--- Begin ---

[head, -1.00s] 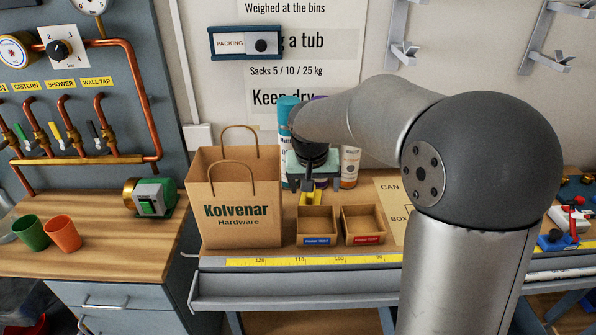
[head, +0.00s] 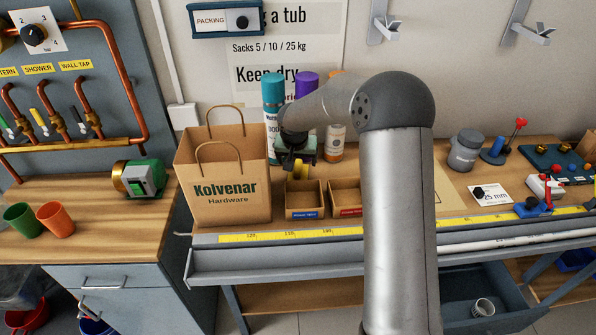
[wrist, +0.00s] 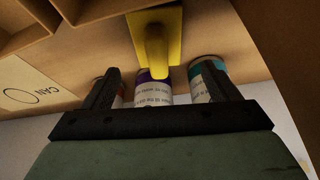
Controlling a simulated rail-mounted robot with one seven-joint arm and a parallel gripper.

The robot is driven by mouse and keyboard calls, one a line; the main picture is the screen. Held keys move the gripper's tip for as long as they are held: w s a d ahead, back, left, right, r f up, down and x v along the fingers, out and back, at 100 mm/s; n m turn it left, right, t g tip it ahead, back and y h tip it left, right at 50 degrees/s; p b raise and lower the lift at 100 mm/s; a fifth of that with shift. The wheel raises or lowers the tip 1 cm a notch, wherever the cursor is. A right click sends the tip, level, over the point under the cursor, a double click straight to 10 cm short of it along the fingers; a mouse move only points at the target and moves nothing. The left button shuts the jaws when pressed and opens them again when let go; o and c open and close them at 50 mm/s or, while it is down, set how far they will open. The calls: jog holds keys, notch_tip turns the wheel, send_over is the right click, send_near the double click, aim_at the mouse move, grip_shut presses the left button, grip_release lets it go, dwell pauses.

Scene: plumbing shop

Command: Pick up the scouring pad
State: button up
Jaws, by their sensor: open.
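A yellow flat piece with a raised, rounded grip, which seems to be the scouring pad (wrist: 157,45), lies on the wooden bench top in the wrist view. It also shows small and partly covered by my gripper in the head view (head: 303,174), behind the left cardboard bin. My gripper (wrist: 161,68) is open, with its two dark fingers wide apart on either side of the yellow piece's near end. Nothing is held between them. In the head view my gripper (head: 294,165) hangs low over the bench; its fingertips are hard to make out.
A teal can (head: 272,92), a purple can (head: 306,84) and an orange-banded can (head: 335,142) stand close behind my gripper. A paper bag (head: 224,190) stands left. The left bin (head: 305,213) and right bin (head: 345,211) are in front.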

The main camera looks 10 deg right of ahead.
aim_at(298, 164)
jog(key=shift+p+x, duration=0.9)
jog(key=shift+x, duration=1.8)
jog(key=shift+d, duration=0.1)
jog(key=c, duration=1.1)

--- End ---
--- Begin ---

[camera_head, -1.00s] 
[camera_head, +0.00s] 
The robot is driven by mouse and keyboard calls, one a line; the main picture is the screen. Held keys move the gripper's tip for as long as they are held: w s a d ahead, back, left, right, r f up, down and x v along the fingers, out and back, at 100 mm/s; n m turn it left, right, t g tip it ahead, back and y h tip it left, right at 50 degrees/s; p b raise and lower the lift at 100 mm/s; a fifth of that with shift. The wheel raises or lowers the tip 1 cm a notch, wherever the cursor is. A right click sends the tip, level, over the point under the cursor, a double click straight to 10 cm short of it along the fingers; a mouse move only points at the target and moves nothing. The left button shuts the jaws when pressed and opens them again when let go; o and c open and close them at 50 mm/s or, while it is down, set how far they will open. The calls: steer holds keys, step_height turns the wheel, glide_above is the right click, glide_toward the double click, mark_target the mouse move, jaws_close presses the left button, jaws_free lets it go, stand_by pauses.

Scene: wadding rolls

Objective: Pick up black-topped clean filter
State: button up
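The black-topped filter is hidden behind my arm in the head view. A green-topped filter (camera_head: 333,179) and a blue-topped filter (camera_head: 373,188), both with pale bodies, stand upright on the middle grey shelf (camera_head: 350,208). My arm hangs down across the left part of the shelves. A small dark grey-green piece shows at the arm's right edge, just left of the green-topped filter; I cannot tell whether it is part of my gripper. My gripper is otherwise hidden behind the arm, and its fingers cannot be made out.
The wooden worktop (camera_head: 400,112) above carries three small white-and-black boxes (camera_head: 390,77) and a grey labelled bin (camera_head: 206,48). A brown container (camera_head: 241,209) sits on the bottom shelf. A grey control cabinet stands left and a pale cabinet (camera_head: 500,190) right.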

--- End ---

- Goal
Using the entries above, write out exactly the lines from the one with "[head, -1.00s]" through the one with "Controlling a simulated", ends included. Leave out any pictures.

- Full solution
[head, -1.00s] 
[head, +0.00s] 
[wrist, +0.00s] 
Controlling a simulated rail-mounted robot with one seven-joint arm and a parallel gripper.

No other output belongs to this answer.